For nearly a month, the great state of Utah has received something it receives very little of in presidential elections — attention.
And for very good reason. The reliably Republican state does not look as ruby red as it normally does. Not only does the GOP nominee’s character not agree with the largely Mormon electorate in the state, but the entry of an Independent candidate who is a native son has created a perfect storm.
Evan McMullin is from Utah, a Mormon, and does not come with any of Trump’s moral baggage. And he has been providing a viable alternative for Utah voters who just cannot bring themselves to vote for Trump. He has been polling well into the 20 percent range in all of the public polls drawing votes almost exclusively from the Republican nominee.
The beneficiary is not just McMullin but the Democratic presidential nominee Hillary Clinton who has been at times tied with Trump in the polls, something that is normally unheard of for a Democratic nominee.

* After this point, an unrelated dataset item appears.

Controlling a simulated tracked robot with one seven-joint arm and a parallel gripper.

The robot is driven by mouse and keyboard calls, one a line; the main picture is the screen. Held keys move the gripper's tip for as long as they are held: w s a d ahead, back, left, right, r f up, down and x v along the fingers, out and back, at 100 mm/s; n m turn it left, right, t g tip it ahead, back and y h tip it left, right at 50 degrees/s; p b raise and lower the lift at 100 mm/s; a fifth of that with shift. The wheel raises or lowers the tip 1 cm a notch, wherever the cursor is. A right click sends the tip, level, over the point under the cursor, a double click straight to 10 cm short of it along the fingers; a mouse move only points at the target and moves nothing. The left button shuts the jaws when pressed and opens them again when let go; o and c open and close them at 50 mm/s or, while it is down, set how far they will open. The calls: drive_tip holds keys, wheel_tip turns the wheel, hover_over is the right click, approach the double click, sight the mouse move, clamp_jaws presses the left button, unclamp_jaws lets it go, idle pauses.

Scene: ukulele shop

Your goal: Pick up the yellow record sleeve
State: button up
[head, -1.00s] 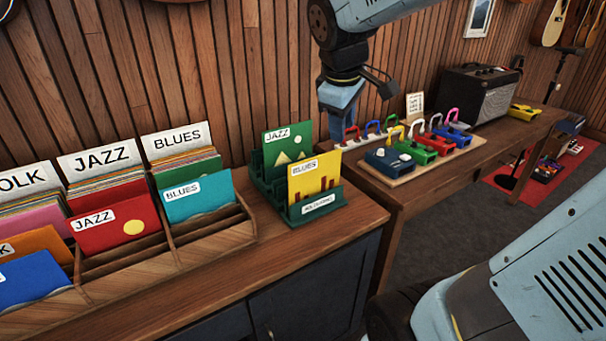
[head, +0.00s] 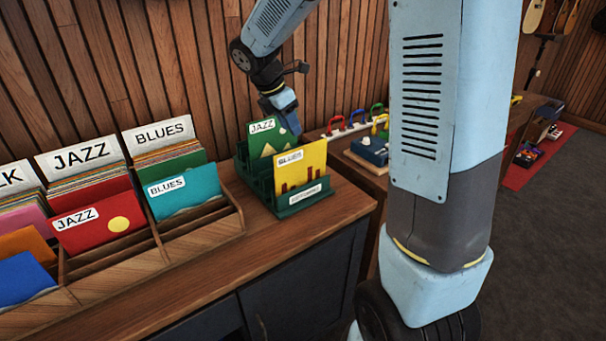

As the race is settling in, and with the late bombshell dropped on Clinton by FBI Director James Comey just eleven days before election day, Trump has managed to open up a bit of a win. In the latest Monmouth University survey released Thursday, Trump now leads the four way race with 37 percent support from likely voters, but following him well within striking distance is Hillary Clinton at 31 percent. McMullin is receiving 24 percent of the vote with Libertarian Gary Johnson at 4 percent.
“It’s been nearly 50 years since a third party candidate won any state’s electoral votes. That streak should remain intact,” said Monmouth pollster Patrick Murray. “While McMullin has cut into Trump’s partisan support, the independent candidate has not broken out of third place.”
At the same time, Trump only has the support of 56 percent of Republicans in Utah, with McMullin receiving 34 percent. And Trump also leads McMullin in the Mormon vote 43 to 37.
While McMullin may not ultimately win, the Trump campaign has been devoting a fair amount of attention attacking him. That may be just Trump being Trump, or it may signify that the campaign’s internal numbers are causing real worries. Clearly, Trump can ill afford to have any of his support soften.
Either way, this presents an opportunity for Clinton. If Trump is not victorious in Utah, there is virtually no possibility for him to actually win the presidency.